* What the task asks *
Both the line containing "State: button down" and the line containing "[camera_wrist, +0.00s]" belong in the copy, as do all lines between them, copied exactly; pictures do not.

Data items:

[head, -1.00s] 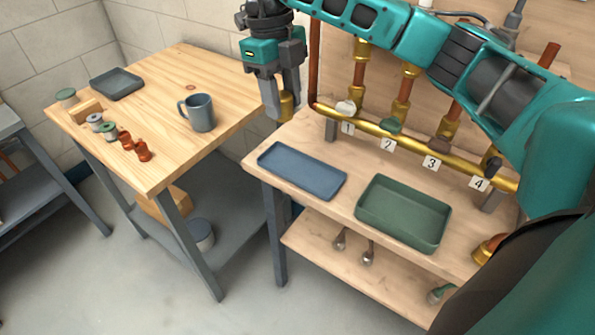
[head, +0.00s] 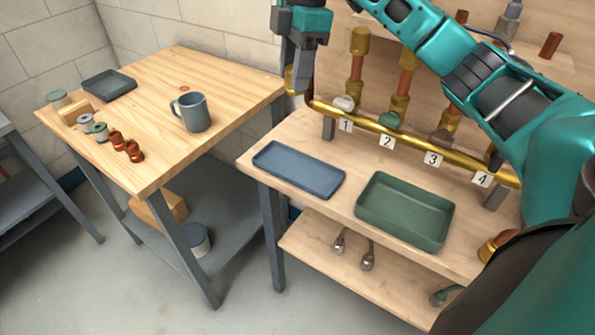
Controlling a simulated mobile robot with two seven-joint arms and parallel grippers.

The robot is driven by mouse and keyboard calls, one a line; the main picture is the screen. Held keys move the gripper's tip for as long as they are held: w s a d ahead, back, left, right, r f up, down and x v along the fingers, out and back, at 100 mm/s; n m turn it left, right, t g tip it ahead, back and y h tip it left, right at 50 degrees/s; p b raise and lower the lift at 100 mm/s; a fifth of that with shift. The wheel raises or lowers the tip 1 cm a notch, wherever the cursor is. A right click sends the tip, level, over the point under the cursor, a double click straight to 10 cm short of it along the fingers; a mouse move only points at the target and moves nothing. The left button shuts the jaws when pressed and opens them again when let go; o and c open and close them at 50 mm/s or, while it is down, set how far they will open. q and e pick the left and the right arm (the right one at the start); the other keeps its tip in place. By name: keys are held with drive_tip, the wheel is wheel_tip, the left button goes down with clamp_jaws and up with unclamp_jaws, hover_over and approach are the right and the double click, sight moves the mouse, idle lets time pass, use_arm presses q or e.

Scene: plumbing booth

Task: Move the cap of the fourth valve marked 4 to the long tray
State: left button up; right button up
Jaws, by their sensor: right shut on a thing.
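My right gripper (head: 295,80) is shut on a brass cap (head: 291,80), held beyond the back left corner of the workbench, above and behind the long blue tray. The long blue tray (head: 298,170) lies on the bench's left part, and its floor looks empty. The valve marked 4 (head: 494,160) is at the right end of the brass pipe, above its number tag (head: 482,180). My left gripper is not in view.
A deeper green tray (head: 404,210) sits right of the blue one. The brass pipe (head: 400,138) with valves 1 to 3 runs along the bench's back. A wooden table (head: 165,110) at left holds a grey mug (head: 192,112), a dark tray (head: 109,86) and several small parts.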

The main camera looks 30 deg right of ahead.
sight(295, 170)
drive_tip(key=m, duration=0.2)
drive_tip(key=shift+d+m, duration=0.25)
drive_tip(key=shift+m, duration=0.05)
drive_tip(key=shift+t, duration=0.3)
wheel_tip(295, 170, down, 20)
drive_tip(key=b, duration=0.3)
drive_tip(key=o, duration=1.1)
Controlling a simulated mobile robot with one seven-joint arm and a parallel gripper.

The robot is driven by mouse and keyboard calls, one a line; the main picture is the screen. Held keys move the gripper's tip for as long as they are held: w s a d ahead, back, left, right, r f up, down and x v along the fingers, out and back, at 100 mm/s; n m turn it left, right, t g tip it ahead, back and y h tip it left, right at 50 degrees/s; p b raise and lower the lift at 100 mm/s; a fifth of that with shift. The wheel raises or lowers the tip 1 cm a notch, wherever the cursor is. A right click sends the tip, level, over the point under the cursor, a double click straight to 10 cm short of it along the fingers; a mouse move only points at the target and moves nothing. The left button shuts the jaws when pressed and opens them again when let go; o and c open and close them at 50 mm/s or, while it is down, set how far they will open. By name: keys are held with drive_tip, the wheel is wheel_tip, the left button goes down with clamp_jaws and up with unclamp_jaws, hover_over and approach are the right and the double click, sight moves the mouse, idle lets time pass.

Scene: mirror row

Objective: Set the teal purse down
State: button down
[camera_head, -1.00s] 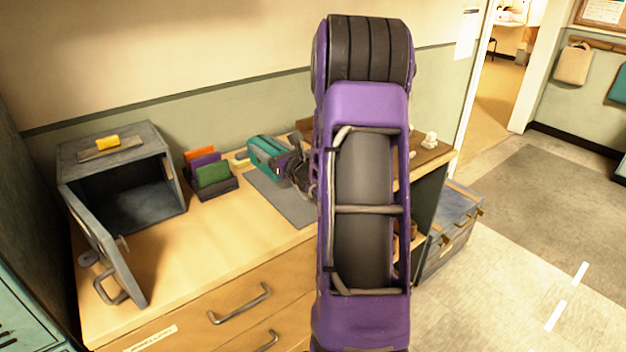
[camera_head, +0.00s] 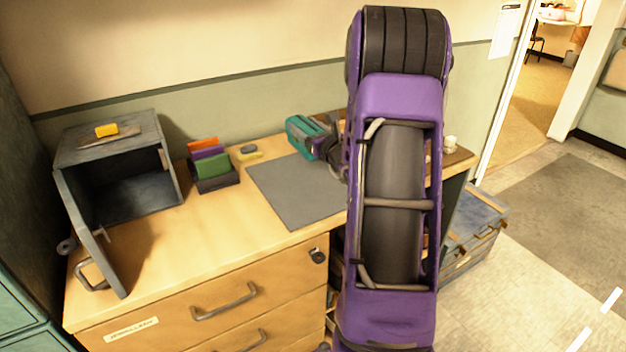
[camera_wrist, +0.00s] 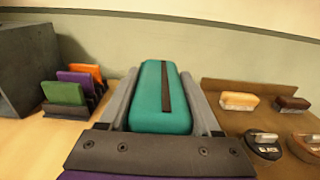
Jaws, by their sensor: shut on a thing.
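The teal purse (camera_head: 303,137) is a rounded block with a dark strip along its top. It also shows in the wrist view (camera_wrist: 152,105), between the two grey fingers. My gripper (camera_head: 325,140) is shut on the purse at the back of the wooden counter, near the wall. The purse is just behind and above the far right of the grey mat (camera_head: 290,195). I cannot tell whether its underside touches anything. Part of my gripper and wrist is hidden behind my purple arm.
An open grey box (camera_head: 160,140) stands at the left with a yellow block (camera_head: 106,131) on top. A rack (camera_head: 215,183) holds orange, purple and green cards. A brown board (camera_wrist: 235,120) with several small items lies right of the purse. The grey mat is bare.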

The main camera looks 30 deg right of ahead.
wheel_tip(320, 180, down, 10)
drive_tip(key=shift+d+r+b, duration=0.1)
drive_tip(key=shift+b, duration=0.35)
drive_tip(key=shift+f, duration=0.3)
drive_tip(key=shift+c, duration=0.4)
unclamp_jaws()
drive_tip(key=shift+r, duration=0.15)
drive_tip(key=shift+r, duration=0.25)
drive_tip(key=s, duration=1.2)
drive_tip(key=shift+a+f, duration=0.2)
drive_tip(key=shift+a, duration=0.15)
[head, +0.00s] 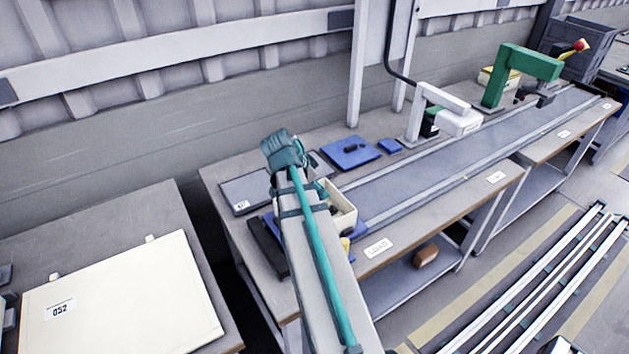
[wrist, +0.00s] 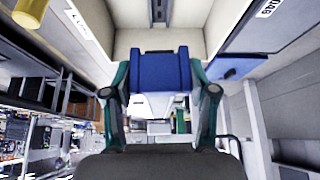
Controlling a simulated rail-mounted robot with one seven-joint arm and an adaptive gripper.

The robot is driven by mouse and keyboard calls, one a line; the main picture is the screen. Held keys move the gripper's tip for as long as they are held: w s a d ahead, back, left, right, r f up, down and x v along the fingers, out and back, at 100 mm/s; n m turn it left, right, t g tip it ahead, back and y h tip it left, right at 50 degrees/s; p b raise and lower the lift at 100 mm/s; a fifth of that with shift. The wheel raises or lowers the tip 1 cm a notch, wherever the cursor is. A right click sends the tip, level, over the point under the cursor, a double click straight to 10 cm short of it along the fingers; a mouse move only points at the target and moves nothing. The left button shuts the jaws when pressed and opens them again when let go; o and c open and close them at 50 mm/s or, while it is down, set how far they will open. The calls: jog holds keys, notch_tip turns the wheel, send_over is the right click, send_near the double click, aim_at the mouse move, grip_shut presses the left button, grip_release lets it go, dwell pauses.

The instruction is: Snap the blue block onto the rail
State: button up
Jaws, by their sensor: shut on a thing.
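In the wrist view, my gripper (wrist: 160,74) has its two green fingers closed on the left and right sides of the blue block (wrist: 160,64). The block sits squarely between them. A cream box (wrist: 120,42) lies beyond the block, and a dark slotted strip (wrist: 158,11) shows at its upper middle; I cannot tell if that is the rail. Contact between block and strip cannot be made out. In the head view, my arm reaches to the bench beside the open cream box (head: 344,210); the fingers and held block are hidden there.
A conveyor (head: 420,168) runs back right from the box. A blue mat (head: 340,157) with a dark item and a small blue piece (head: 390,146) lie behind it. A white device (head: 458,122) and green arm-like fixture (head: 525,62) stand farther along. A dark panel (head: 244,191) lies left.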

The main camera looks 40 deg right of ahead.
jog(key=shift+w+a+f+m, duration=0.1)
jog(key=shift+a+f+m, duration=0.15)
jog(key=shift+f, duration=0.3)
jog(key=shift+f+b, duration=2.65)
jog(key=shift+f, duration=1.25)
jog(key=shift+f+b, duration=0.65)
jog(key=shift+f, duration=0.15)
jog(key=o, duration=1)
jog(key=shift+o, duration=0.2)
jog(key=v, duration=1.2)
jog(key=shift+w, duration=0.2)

* Output for this exercise *
State: button down
[camera_head, -1.00s] 
[camera_head, +0.00s] 
[camera_wrist, +0.00s] 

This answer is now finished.